◆ **INFORMATION PROVIDED**:
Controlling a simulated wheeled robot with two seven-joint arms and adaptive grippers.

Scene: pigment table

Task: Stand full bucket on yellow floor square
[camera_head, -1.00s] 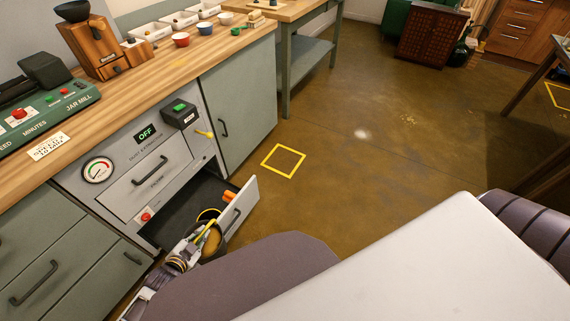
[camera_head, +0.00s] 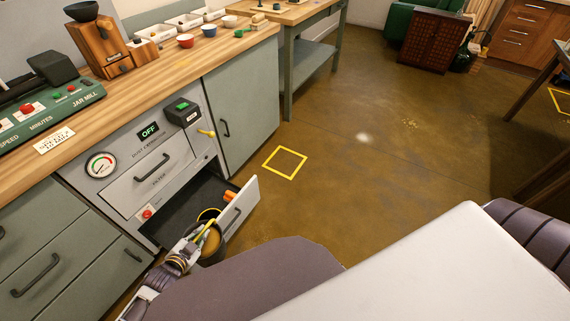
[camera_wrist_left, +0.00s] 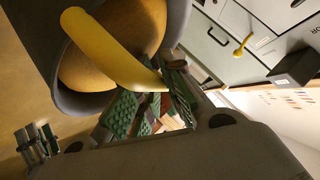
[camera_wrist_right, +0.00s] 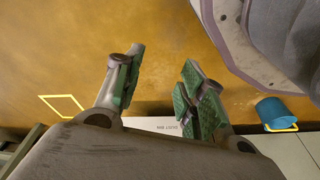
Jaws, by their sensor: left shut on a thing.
--
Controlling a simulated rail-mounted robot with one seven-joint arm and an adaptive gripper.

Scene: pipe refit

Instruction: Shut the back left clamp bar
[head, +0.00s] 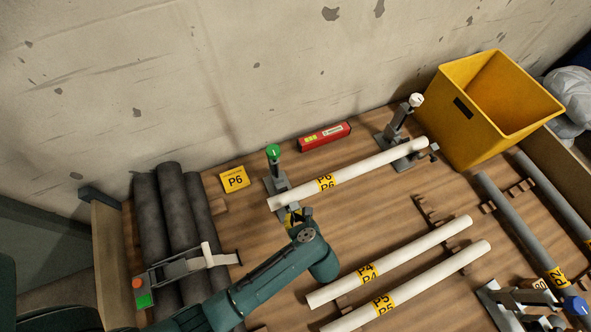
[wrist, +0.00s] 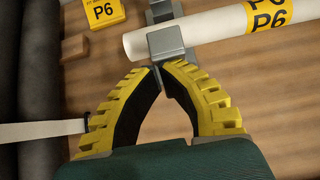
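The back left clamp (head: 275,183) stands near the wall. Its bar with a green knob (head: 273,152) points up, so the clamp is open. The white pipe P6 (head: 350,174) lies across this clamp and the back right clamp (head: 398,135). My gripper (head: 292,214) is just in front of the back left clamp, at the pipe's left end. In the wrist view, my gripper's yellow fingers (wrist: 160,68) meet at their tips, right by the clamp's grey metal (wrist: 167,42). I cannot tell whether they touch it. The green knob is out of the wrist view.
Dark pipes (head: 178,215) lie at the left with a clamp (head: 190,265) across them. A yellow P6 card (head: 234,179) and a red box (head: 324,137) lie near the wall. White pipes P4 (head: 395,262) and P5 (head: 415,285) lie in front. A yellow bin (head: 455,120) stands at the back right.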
==
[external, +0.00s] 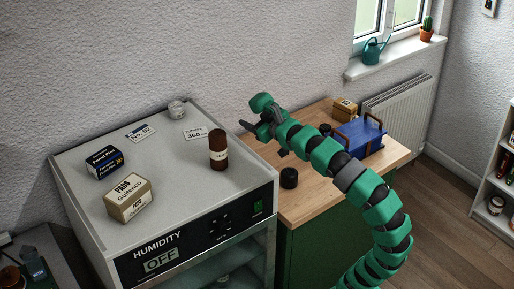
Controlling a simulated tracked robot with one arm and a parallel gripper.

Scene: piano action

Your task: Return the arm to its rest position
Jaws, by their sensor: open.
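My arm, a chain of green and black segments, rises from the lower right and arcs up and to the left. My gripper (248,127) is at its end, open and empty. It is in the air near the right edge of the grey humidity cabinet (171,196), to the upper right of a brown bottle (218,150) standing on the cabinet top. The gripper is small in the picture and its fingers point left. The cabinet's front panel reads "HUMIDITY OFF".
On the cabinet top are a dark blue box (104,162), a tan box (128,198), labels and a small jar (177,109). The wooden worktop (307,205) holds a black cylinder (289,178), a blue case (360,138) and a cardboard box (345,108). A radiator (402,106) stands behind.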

◆ **WRITTEN TASK**: Reproduce the data above exactly, but only from the line containing "Controlling a simulated wheeled" through the line containing "[camera_wrist_left, +0.00s]"; skip the pictures.

◆ **TASK OUTPUT**:
Controlling a simulated wheeled robot with two seven-joint arms and adaptive grippers.

Scene: pigment table

Task: Stand full bucket on yellow floor square
[camera_head, -1.00s] 
[camera_head, +0.00s] 
[camera_wrist_left, +0.00s] 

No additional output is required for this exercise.